Setting aside this matter of age, there is another myth supported by the belief that multimedia audioguides are a tool that distracts and displaces the original work. There are still advocates and opponents to this idea, but what is certain is that several well-grounded initiatives exist to destroy the myth. Let’s take a look at some of them!

 

Historical evolution of multimedia guides

Just like the cutting edge of art, these visitor guides started to proliferate under a variety of names, in various formats and in reaction to a pre-established order.

2013 – 2016: “Cutting edge” multimedia guides and apps

We usually speak about 2013 as the year in which experimental multimedia guides began to proliferate, due to their immediate association with a recognisable case for the sector. This was the year when the Louvre incorporated a Nintendo DS (yes, the famous portable console) as a visitor guide.

What did these multimedia guides have in common with the cutting edge art of the 19th Century? They arose as a reaction – that did not reject – a pre-established order, altering a commonly accepted reality and one that is, in fact, still present. There were already a number of reasons to react to the limitations of conventional audioguides:

  • Audioguides were not responding to the demands from new digital users. The Museum of Modern Art in New York, for example, designed its MOMA AUDIO+ app as an alternative to the audioguides aimed at the most tech-savvy users.
  • Audioguides did not allow for video and image resources to be used as a way to enhance the visit: this is the main reason why institutions like the Royal Palace in Madrid (GVAM), the Alhambra (GVAM), the British Museum, the Rijksmuseum, the Palace of Versailles, etc. committed to this tool in a pioneering way.
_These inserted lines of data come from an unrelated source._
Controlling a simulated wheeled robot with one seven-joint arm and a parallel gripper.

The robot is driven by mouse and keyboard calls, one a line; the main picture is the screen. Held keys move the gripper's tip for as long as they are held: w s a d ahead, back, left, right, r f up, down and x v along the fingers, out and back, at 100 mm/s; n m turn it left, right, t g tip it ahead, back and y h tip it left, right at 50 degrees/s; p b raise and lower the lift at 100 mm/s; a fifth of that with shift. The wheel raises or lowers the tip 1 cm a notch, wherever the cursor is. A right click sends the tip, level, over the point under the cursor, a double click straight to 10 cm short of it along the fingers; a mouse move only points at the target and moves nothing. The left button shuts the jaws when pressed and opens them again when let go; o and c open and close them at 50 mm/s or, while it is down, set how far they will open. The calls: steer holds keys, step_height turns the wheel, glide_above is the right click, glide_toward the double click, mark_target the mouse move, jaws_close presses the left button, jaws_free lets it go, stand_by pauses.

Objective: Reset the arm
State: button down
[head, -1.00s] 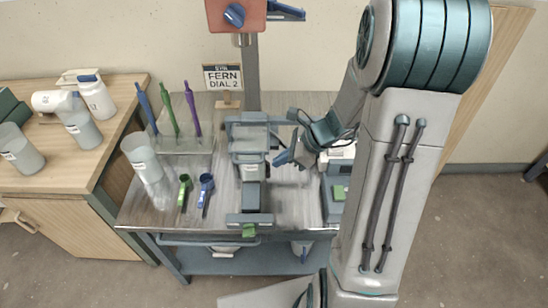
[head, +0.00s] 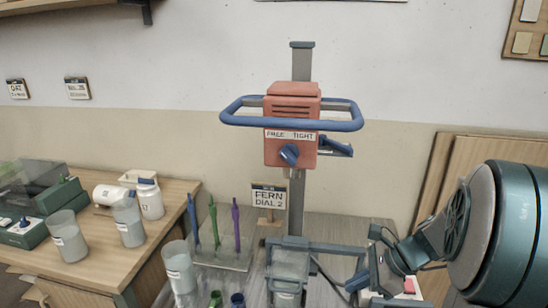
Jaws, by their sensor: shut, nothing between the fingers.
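My arm comes in from the right edge, its big teal joint filling the lower right of the head view. My gripper (head: 356,283) is low at the right of the mixer stand, shut and empty, pointing left and down beside the frame at the stand's foot. I cannot tell whether it touches that frame. The mixer stand has a red head (head: 291,150) with a blue knob (head: 289,153), a blue loop handle (head: 240,120) and a grey post (head: 302,62). The lower part of the bench is cut off by the picture's edge.
A sign (head: 269,199) reads "FERN DIAL 2". Blue, green and purple sticks (head: 214,222) stand in a rack left of the post. Grey cups (head: 67,237) and a white bottle (head: 149,199) are on the wooden counter (head: 180,196). A wood panel (head: 440,165) leans at the right.

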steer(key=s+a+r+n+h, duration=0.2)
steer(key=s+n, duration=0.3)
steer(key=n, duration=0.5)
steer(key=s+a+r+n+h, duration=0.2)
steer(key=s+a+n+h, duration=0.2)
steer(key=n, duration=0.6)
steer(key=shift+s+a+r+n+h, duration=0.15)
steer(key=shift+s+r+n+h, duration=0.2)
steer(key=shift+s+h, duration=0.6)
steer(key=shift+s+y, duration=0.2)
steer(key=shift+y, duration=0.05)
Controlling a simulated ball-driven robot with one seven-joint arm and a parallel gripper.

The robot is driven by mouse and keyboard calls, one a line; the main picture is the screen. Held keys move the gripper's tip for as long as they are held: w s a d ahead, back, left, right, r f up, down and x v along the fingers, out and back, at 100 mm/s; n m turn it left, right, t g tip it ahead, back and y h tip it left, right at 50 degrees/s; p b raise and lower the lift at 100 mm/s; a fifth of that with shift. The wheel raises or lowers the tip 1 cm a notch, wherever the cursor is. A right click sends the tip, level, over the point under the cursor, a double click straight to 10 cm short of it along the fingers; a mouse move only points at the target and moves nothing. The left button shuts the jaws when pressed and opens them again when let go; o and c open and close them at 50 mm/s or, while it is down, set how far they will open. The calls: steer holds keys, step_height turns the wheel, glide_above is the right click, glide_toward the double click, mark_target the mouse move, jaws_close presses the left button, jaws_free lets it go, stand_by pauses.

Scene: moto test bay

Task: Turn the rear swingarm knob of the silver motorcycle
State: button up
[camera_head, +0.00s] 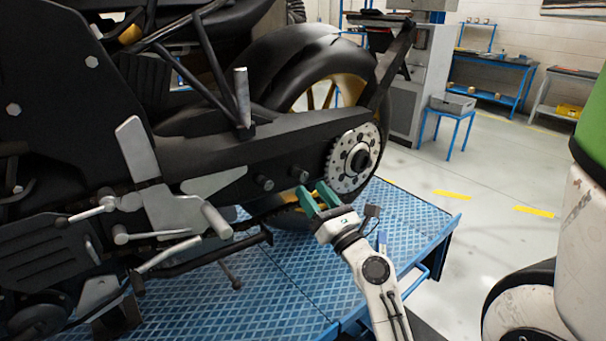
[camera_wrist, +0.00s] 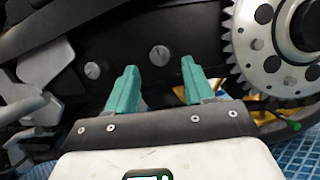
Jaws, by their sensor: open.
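The motorcycle (camera_head: 225,150) is mostly black with silver parts, its rear wheel toward the right. Two small round knobs stick out of the black swingarm: a front one (camera_head: 265,182), also in the wrist view (camera_wrist: 92,70), and a rear one (camera_head: 299,173) nearer the sprocket, also in the wrist view (camera_wrist: 159,52). My gripper (camera_head: 309,188) has two green fingers, open and empty, just below the rear knob. In the wrist view the fingertips (camera_wrist: 159,65) point at the swingarm, and the rear knob shows between and slightly beyond them. I cannot tell the exact gap.
The silver toothed sprocket (camera_head: 352,158) is close to the right of my fingers. Footrest and pedal levers (camera_head: 150,235) stick out at left. The bike stands on a blue ribbed platform (camera_head: 290,285).

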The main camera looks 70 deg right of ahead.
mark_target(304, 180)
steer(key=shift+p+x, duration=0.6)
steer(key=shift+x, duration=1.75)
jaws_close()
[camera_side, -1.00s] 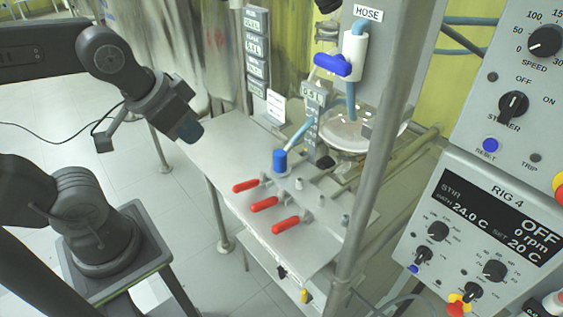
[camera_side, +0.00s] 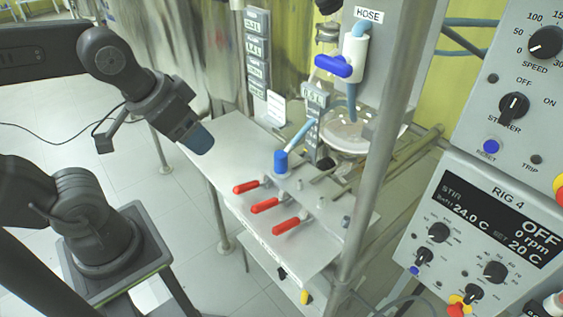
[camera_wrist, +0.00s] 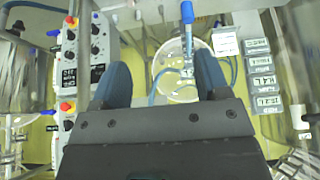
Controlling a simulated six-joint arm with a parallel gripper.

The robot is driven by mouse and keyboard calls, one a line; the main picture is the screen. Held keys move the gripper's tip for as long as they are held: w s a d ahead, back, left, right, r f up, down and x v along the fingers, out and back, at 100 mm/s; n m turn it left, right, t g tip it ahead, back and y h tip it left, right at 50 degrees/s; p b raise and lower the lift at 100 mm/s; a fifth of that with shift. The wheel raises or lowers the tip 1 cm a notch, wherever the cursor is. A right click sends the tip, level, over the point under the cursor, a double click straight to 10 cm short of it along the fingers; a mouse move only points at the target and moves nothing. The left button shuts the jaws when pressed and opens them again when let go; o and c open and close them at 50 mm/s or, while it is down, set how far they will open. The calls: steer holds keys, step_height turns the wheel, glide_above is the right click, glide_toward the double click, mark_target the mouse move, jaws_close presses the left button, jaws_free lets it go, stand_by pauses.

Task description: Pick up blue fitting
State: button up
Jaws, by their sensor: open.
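The blue fitting (camera_side: 281,161) stands upright on the flat grey bench plate, behind the red-handled valves, with a light blue hose beside it. In the wrist view a blue part (camera_wrist: 187,12) on a pale stem shows near the top edge; I cannot tell for sure that it is the same fitting. My gripper (camera_side: 198,139) is left of the fitting and higher, tilted down to the right, clearly apart from it. In the wrist view my gripper (camera_wrist: 160,68) has its two dark blue fingers spread, with nothing held between them.
Several red valve handles (camera_side: 265,205) lie in front of the fitting. A blue-handled hose valve (camera_side: 333,66) hangs above it. A metal post (camera_side: 377,150) and a control panel (camera_side: 490,215) stand to the right. The bench's left part (camera_side: 212,155) is bare.

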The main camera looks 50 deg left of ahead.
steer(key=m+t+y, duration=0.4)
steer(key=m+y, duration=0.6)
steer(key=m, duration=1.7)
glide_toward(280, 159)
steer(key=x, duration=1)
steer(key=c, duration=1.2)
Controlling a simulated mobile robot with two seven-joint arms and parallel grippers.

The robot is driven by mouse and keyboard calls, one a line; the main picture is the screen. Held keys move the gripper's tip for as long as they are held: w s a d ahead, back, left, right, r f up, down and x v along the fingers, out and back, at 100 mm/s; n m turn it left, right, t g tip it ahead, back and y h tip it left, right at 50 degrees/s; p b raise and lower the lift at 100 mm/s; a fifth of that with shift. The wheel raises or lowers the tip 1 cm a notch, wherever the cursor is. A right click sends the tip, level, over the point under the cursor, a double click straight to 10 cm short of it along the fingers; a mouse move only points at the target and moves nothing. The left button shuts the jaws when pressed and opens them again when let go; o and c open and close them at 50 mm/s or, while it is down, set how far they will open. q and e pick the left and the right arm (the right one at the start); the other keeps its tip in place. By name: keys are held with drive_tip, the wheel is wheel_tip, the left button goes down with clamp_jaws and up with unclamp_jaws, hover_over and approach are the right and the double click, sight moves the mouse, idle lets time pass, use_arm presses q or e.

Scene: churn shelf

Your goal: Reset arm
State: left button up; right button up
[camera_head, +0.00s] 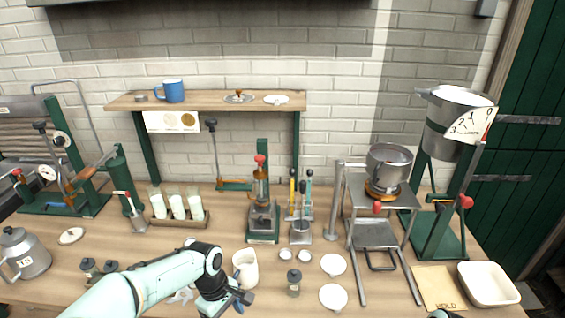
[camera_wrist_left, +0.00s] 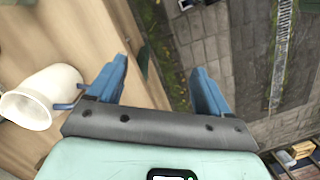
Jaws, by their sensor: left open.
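My left arm comes in from the lower left in the head view. Its gripper (camera_head: 238,300) is low over the front of the table, just in front of a white jug (camera_head: 246,268). In the left wrist view the two blue fingers of the left gripper (camera_wrist_left: 160,88) are spread apart with nothing between them. The white jug (camera_wrist_left: 45,95) lies to the left of the fingers there, outside them. My right gripper is not in view; only a small pale piece shows at the bottom edge of the head view.
The wooden table (camera_head: 180,262) holds a grey canister (camera_head: 293,282), white lids (camera_head: 333,297), a milk-glass rack (camera_head: 178,220), a press (camera_head: 262,205), a pot on a stand (camera_head: 389,165) and a white tray (camera_head: 488,284). Past the table edge lies paved floor (camera_wrist_left: 215,60).

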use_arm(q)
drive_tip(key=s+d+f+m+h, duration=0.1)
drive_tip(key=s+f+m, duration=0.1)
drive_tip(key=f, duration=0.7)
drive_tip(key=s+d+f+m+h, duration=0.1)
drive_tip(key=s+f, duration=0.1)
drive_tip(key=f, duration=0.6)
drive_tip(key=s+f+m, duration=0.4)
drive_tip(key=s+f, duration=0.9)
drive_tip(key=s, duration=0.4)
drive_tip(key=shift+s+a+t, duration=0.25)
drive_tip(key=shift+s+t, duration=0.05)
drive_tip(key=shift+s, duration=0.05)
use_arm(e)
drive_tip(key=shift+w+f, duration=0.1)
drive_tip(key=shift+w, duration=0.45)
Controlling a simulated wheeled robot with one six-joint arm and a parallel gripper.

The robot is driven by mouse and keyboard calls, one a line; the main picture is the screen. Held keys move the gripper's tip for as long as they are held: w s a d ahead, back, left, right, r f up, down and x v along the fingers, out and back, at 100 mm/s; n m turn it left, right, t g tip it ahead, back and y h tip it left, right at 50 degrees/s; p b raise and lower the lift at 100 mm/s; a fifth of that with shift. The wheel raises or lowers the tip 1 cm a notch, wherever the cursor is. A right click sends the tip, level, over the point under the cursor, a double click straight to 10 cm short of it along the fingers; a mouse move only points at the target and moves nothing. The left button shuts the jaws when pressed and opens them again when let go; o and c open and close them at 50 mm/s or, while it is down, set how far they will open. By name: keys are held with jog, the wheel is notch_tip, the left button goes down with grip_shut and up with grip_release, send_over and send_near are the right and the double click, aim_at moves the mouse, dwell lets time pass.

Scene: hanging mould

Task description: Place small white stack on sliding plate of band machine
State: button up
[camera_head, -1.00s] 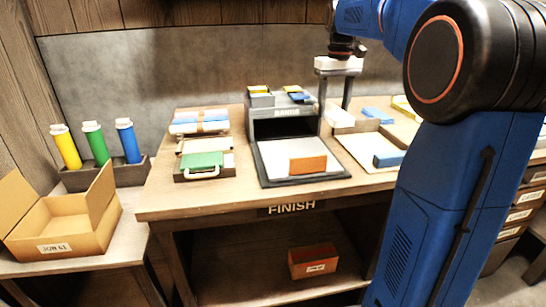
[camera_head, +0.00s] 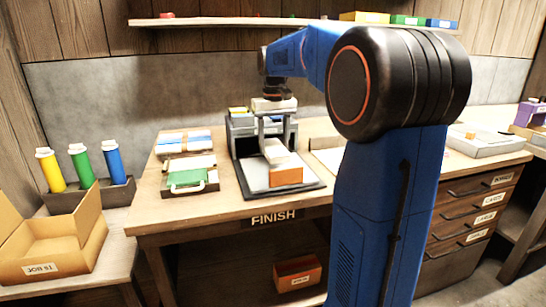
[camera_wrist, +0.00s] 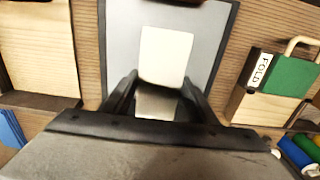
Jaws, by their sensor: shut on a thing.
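The small white stack (camera_head: 277,152) is between the fingers of my gripper (camera_head: 275,140), which is shut on it. It hangs over the sliding plate (camera_head: 247,178) of the band machine (camera_head: 240,128), a light grey plate with a dark border. An orange block (camera_head: 287,175) stands on the plate in front of the stack. In the wrist view the white stack (camera_wrist: 165,56) shows between my gripper's fingers (camera_wrist: 158,88) with the plate (camera_wrist: 118,45) behind it. I cannot tell whether the stack touches the plate.
A green case (camera_head: 186,178) and stacked boards (camera_head: 184,142) lie left of the machine. A pale board (camera_head: 327,158) lies to its right, partly hidden by my arm. Coloured bottles (camera_head: 81,167) and an open carton (camera_head: 50,245) stand at the far left. A shelf (camera_head: 240,22) runs above.

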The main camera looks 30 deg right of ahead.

In fact, the very name of the product refers to that multimedia nature.
  • Audioguides were not accessible for persons with sensory disabilities. GVAM emerged precisely to eliminate this barrier.
  • Audioguides did not allow people to play/entertain themselves: we already mentioned the Louvre as an example, but the most well-known success stories began to arise in 2017.
  • Audioguides did not allow for participation (in content creation) by other agents outside the museum. This is why various software companies and freelance programmers began to release unofficial apps with explanatory content.

In short, there were more than enough reasons for a large number of museums and monuments to make the leap.

 

2017- 2019: Multimedia guides as a consolidated product

The first to arrive encouraged the non-stop evolution of these multimedia systems. So much so, in fact, that the companies offering audioguide services (such as ourselves) added innovation and development departments to their structure. The various threads that arose and became successful in the previous period have now merged and produced very similar tenets or ways of understanding the user experience (UX):

  • Art galleries and museums: MOMA launched a new version of its app, now simpler and aimed at all audiences, and the Rijksmuseum created its own. Both of these international benchmark institutions have opted to use the same system that GVAM also used and still uses at its museums, with three navigation alternatives: search by number, route and, at a secondary level, interactive map. Not long ago, two major museums on the Paseo del Prado in Madrid – the Prado Museum and the Thyssen-Bornemisza Museum – added multimedia content to their audioguides.

 

         

 

  • Monuments, cathedrals, non-museum spaces: the type of experience recently developed by GVAM at Barcelona Cathedral (among others) or the app created for Westminster Abbey, all share the fact that they prioritise interactive maps as the main navigation hub for avoiding the installation of number signs along the route. This is just one of the main advantages of multimedia in non-museum spaces. Videos showing the uses and acts taking place in these spaces, historical images and 360 views are just a few of their benefits.

 

    

  • Football stadiums: the commitment made by major football clubs to the interactive system is another fine example of this consolidated innovative product. At present, GVAM continues to work with Real Madrid C.F. and Barcelona F.C. In these cases, the most noteworthy aspect is the inclusion of simple games that get the user involved.

 

Fron multimedia guides to smart guides

Over their history, these visitor guides have been given a number of different names. Perhaps the most widely accepted by those behind them is that of “multimedia guide”. In our case, after several years of experience implementing multimedia systems and taking part in related innovation projects, we prefer to call this evolutionary innovation “smart guide”. “smart” because, in the most immediate future, it will open the door even wider to visitor participation and become a truly attractive product that adapts to all their demands. If you would like to know more about the projects we are working on, do not hesitate to get in touch!

Will we still be talking about smart guides in the future or some other totally new product? We don’t know, but what is clear is that mobile technology has come to museums to stay because visitors and the cultural institutions themselves have seen in them a clear way to improve their offer.